Altra importante normativa richiamata dall’avvocato dei due imprenditori è la Legge regionale 10\2012, secondo cui ai detentori di concessioni demaniale marittime è consentito l’uso di stabilimenti balneari per “l’intero anno solare”. Di più: secondo la successiva legge n.16/2014  è consentito a tutti gli stabilimenti il mantenimento delle strutture amovibili senza la preventiva istanza all’amministrazione  cui si riferiva la legge 10 del 2012. La difesa ha anche prodotto in giudizio il  Piano di Utilizzazione Aree Demaniali marittime che all’articolo 19  prevede che l’obbligo di smontaggio non sussiste alla fine della stagione. L’avvocato Molinaro ha anche ricordato al giudice che in concreto, se davvero si dovesse procedere a montare e smontare le strutture ogni anno, l’azienda subirebbe una perdita secca di varie decine di migliaia di euro, che renderebbero antieconomica l’intera attività annuale.

Il penalista ha infine chiesto la completa assoluzione per Di Costanzo, per insussistenza del fatto, oltre al dissequestro della struttura. Ogni altro esito, ha detto l’avvocato, avrebbe effetti devastanti sull’attività dell’imprenditore.

La discussione per il caso del Muga è stata più breve. Il Pubblico Ministero ha dichiarato che, oltre alle stesse contestazioni già sollevate per l’Olmitello, nel caso del Muga vi è da considerare anche uno sconfinamento di 14 metri quadri rispetto alla concessione. E anche stavolta ha chiesto due mesi di condanna.

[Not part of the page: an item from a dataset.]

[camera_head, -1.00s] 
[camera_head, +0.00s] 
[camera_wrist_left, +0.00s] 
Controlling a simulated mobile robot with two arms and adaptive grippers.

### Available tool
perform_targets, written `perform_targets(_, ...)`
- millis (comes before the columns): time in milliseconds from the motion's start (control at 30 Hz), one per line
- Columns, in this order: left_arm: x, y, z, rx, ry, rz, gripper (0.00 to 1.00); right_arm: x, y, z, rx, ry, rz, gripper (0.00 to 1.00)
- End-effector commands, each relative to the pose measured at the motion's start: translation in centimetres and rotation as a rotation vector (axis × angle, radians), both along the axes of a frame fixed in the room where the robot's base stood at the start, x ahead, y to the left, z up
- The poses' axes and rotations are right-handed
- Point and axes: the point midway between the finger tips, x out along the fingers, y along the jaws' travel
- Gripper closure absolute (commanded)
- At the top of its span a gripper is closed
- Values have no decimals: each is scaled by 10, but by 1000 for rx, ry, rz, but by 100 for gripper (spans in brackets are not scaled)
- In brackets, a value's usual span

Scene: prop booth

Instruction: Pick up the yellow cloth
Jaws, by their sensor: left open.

L’avvocato  Molinaro ha immediatamente smentito la ricostruzione dell’accusa, in quanto sarebbero state rilevate soltanto piccole difformità. Ma soprattutto,  non ci sarebbe nessuna difformità rispetto al perimetro della concessione demaniale. Circostanze che secondo il difensore di fiducia di Sergio Grimaldi non possono indurre ad altra conclusione che non sia la piena assoluzione e il dissequestro del bene. Il giudice Capuano ha fissato un brevissimo rinvio, all’udienza del prossimo primo giugno, per emettere il suo verdetto.